Тоска по Армении | страница 44



. Чем более значительные понятия и образы входят в тот литературный пласт, от которого отталкивается писатель, тем сильнее толчок и тем выше полет. Но это не только от наличия средств выражения, а не менее — от наличия средств умолчания. Возможность сказать нечто следующее немыслима без возможности не говорить предыдущего. Значит, кто-то должен был сказать до тебя. И в России-то с этим как раз порядок. За двести лет профессиональной литературы у нас столько и так сказано, что мы можем молчать еще двести лет и сойдем за умных. Но в Армении… Язык прекрасен, я верю, слышал, читал. Но ведь не было сколь-нибудь значительной прозы, нет трамплина, нет пласта умолчания, надо с нуля, с начала, все по порядку. И значит, как бы ни был талантлив автор, его удел — провинциализм, пересказ, перепев с национальным орнаментом. И эта поверхность и вторичность должна особенно резать глаза в переводе.

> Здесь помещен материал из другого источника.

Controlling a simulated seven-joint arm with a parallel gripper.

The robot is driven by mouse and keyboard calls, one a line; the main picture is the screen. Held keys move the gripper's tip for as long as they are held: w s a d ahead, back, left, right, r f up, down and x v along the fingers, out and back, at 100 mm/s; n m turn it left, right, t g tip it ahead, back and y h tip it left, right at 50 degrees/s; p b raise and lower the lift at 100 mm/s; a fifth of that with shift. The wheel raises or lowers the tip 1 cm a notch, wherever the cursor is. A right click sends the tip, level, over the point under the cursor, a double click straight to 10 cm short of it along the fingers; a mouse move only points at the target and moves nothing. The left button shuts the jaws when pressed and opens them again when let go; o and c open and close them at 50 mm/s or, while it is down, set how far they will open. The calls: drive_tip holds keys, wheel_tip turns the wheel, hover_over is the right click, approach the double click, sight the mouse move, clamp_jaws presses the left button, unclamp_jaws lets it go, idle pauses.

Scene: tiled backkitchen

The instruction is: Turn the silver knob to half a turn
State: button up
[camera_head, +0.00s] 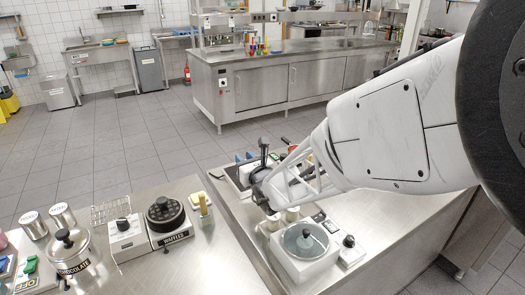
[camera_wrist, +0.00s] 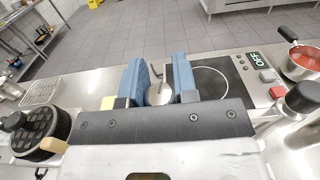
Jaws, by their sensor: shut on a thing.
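In the head view my gripper (camera_head: 246,157) is over the counter near the hob, and the knob itself cannot be made out there.
A black hob (camera_wrist: 212,84) with an "OFF" display lies right of the fingers. A pot of red food (camera_wrist: 304,60) stands farther right. A waffle maker (camera_head: 165,214) is on the near left counter. A white lidded appliance (camera_head: 293,263) stands below my arm.

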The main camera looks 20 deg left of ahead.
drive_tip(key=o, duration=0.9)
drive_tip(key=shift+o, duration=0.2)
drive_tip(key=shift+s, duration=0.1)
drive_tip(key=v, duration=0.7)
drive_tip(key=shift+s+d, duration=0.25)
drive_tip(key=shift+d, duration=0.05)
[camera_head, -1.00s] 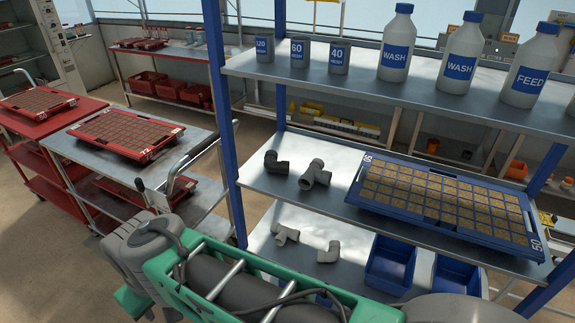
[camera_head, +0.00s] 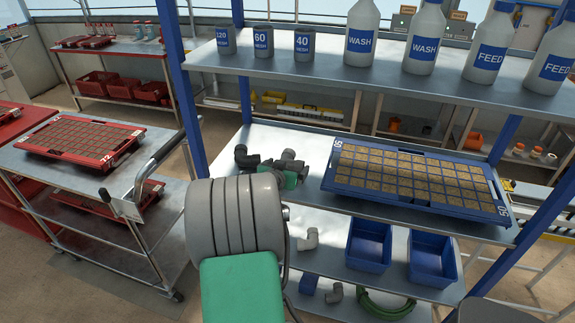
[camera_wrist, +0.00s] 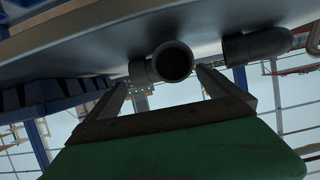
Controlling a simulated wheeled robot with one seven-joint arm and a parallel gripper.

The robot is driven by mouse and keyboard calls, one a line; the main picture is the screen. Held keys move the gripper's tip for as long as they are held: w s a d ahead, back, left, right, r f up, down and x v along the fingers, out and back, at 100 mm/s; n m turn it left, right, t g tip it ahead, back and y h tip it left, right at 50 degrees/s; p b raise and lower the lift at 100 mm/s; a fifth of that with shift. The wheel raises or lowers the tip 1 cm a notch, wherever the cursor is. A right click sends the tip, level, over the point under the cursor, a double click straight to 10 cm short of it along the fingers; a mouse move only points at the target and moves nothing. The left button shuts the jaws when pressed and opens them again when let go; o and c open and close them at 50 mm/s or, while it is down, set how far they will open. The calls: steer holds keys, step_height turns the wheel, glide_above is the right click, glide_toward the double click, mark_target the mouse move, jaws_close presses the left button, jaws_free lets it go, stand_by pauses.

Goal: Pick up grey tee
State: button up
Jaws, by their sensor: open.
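The grey tee (camera_wrist: 174,60) shows in the wrist view with its round open end facing the camera. In the head view the tee (camera_head: 288,156) lies on the middle shelf (camera_head: 321,146), partly hidden by my gripper (camera_head: 291,175). In the wrist view my gripper (camera_wrist: 166,84) is open, with one finger on each side of the tee's open end. I cannot tell whether the fingers touch it.
A dark grey elbow (camera_head: 245,158) lies left of the tee; it shows at right in the wrist view (camera_wrist: 256,44). A blue seed tray (camera_head: 350,207) stands to the right. Bottles and cups stand on the shelf above. Blue bins (camera_head: 368,246) and fittings are below.

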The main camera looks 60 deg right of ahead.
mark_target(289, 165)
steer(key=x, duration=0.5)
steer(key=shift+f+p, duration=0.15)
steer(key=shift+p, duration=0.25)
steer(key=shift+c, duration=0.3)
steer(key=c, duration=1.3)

И вот я раскрыл эту книгу и начал читать, и забыл все свои рассуждения, и читал, сколько хватило сил, а утром проснулся с радостью и не сразу понял, откуда она: никаких приятных событий вроде бы не ожидалось. Но я увидел на стуле книгу и вспомнил, что радость моя имеет имя. Она называлась ГРАНТ МАТЕВОСЯН. И я шел потом к остановке автобуса и улыбался, как идиот, и все мне казалось, что портфель, где лежит моя книга, разогрет изнутри: я просто видел, как тают снежинки, падая на его поверхность. В метро, после каждого перехода, я протискивался вглубь, нетерпеливо, в угол, к стеклу двери, не прислоняться, открывал портфель на весу, прижимая коленом, и вытаскивал ее поскорее на свет…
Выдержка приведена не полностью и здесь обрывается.